C’est malheureux… Mais le pire, c’est que même dans ce contexte-là et en étant bon en club, je ne parvenais pas à être titulaire. Il y avait une certaine hiérarchie que je n’ai jamais vraiment comprise. Parce que clairement, j’avais la sensation d’être meilleur que ceux qui jouaient. À la limite, si l’équipe tourne, tu peux le comprendre, mais là, je n’arrivais pas à m’expliquer pourquoi un gars comme Wesley Sonck avait autant de crédit. Alors, OK, il a marqué des buts, mais encore heureux qu’il en marquait avec le temps de jeu qu’il avait… En fait, pour moi, à l’époque, de tous ceux qui jouaient, il n’y avait qu’Émile (Mpenza, NDLR) qui avait le niveau. Avec le recul, je regrette de ne pas avoir un peu plus tapé du poing sur la table…

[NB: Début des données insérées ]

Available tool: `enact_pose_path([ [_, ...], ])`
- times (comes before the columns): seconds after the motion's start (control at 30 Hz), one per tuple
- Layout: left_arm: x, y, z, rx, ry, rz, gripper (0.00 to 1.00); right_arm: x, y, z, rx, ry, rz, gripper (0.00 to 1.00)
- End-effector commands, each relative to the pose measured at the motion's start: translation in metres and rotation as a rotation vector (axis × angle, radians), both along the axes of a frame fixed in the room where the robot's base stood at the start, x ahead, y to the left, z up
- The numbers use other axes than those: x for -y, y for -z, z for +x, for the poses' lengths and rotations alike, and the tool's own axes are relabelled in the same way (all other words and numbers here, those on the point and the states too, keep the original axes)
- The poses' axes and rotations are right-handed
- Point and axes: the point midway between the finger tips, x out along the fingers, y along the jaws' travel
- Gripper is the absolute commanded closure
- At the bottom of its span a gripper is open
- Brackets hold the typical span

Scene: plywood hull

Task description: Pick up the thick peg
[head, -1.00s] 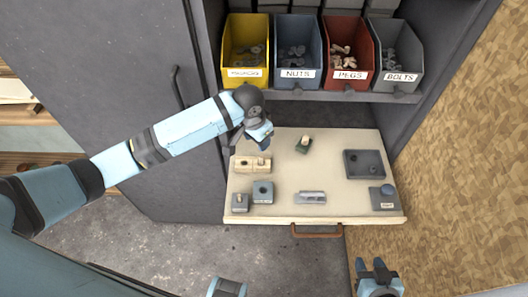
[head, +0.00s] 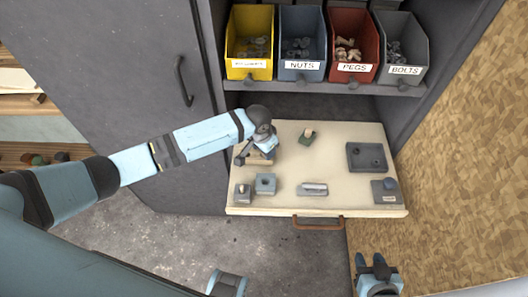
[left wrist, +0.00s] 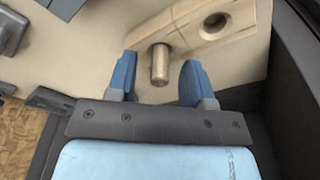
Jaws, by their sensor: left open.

Tu crois avoir été desservi par le fait que tu jouais à Auxerre à l’époque?

Il n’y avait jamais personne qui venait me voir là-bas. Parce que contrairement à aujourd’hui, j’ai l’impression qu’il y a 15 ans, tu avais plutôt intérêt à cartonner en Belgique que d’être bon dans un championnat majeur à l’étranger. Et puis Auxerre, c’était un bon club français, mais pas vraiment le plus vendeur non plus. Même si ma première saison, on fait quart de finale de Coupe UEFA quand même!

Guy Roux m’a invité chez lui pour le week-end de Pâques. C’était comme aller chez son grand-père. Sauf qu’arrivé là-bas, impossible de repartir sans signer de contrat.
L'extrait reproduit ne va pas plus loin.